● **Supplied material**:
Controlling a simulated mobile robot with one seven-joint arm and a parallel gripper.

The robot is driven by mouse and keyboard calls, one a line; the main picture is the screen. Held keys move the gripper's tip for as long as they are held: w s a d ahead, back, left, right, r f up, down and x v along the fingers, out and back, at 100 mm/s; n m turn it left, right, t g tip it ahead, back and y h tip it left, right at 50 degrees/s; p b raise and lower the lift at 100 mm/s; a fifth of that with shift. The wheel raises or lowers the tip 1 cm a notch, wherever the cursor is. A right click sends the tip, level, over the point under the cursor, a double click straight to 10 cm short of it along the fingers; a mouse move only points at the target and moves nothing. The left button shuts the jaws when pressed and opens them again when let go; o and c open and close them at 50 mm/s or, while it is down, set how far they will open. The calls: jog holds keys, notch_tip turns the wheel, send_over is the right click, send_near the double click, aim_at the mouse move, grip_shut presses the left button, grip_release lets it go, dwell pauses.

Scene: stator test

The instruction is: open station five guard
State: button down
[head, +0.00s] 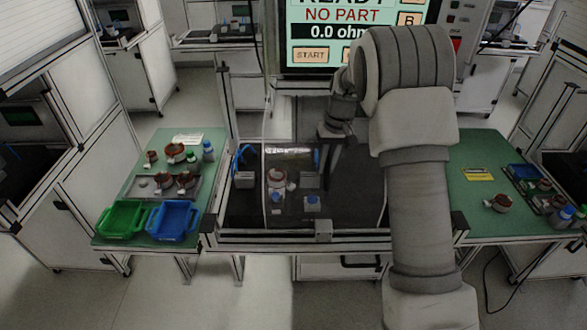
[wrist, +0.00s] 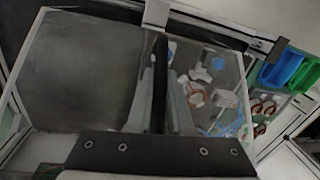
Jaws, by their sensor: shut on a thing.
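The station guard is a clear, grey-tinted pane (wrist: 85,70) in a light metal frame; in the wrist view it spans much of the picture, with fixtures seen through it. In the head view the station lies in the middle, below the screen. A black upright bar, seemingly the guard's handle (wrist: 158,55), stands between my fingers. My gripper (head: 335,140) is shut on this bar; its two grey fingers (wrist: 158,85) lie on either side of it. My arm covers the right part of the station, so how far the guard stands open is hard to tell.
A screen (head: 335,30) above reads "NO PART" and "0.0 ohm". Left, a green-topped table holds a green bin (head: 122,220), a blue bin (head: 173,221) and copper-coloured parts (head: 175,152). The right table (head: 480,220) holds another such part (head: 498,203) and bottles.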

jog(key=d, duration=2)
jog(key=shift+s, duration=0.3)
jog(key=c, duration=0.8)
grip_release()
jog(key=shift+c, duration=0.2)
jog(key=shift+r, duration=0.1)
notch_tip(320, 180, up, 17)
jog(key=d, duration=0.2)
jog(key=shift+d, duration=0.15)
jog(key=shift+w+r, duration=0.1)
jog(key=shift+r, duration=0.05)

● **Work to complete**:
Which lines contain "robot"? Copy each of them.

● **Final answer**:
Controlling a simulated mobile robot with one seven-joint arm and a parallel gripper.
The robot is driven by mouse and keyboard calls, one a line; the main picture is the screen. Held keys move the gripper's tip for as long as they are held: w s a d ahead, back, left, right, r f up, down and x v along the fingers, out and back, at 100 mm/s; n m turn it left, right, t g tip it ahead, back and y h tip it left, right at 50 degrees/s; p b raise and lower the lift at 100 mm/s; a fifth of that with shift. The wheel raises or lowers the tip 1 cm a notch, wherever the cursor is. A right click sends the tip, level, over the point under the cursor, a double click straight to 10 cm short of it along the fingers; a mouse move only points at the target and moves nothing. The left button shuts the jaws when pressed and opens them again when let go; o and c open and close them at 50 mm/s or, while it is down, set how far they will open. The calls: jog holds keys, notch_tip turns the wheel, send_over is the right click, send_near the double click, aim_at the mouse move, grip_shut presses the left button, grip_release lets it go, dwell pauses.

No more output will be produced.